Quand la gauche perd les batailles culturelles

Comment se fait-il que des fractions croissantes de l’électorat populaire, dans les pays occidentaux, choisissent des leaders, des partis de la droite extrême ou de la droite très conservatrice malgré les signes manifestes d’incompétence et les failles personnelles de leurs représentants ? Les exemples français et américains viennent immédiatement à l’esprit.

La fausse explication : le sociétal contre le social

La gauche, lit-on, a abandonné la question sociale, sa raison d’être historique, pour se préoccuper surtout de la promotion de minorités ethniques, culturelles ou sexuelles, et l’électorat populaire se détourne d’elle. C’est la polémique lancée après la première élection de Trump, qui paraît malheureusement devoir être suivie d’une seconde, par le philosophe américain Mark Lilla. Les identity politics auraient aux Etats-Unis discrédité la gauche, notait Mark Lilla1. C’est aussi le débat qui a suivi la fameuse note de la Fondation Terra Nova2. La gauche sociétale en France aurait elle-aussi oublié la question sociale, et ainsi perdu le vote populaire.  

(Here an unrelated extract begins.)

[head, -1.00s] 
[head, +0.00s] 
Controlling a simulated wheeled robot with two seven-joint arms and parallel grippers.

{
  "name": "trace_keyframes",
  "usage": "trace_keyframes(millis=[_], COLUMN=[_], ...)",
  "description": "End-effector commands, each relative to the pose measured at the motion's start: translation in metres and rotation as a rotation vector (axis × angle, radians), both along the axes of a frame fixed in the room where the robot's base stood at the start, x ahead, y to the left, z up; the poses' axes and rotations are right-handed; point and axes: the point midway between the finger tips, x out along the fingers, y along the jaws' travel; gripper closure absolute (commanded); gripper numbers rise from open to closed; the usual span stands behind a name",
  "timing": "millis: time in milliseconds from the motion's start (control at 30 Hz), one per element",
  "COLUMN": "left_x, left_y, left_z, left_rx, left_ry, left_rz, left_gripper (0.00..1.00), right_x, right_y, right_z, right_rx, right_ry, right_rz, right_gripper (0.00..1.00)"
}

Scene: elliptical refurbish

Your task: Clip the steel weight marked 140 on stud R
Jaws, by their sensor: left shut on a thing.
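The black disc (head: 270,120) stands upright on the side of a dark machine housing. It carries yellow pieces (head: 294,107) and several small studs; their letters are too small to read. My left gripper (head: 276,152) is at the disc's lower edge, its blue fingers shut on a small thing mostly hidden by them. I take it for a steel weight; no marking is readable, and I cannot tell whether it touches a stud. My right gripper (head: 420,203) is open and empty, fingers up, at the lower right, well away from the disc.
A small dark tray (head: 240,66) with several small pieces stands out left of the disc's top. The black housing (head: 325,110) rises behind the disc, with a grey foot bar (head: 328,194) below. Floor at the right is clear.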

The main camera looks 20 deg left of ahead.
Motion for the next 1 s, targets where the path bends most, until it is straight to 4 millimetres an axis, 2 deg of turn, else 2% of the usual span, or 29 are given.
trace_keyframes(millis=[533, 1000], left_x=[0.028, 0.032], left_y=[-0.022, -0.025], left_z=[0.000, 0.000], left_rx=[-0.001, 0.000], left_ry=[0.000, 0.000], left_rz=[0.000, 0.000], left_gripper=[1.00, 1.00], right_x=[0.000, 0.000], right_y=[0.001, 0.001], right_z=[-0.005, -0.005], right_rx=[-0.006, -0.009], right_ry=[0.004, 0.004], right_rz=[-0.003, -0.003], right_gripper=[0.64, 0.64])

C’est oublier que cette nouvelle orientation des gauches occidentales vers les minorités (afin de parvenir à une société inclusive en jargon contemporain), et vers les revendications féministes ne dégradent en rien la situation des majorités, et qu’elle ne retire à celles-ci aucun droit. Elle répond à des demandes sociales qui viennent tout autant des milieux populaires que du reste de la société. La lutte contre la discrimination à l’embauche fait consensus si on laisse de coté d’indécrottables racistes ; elle était même au programme de Nicolas Sarkozy. Ce n’est pas le « mariage pour tous » qui a fait perdre à la gauche toutes les élections depuis le mandat de François Hollande.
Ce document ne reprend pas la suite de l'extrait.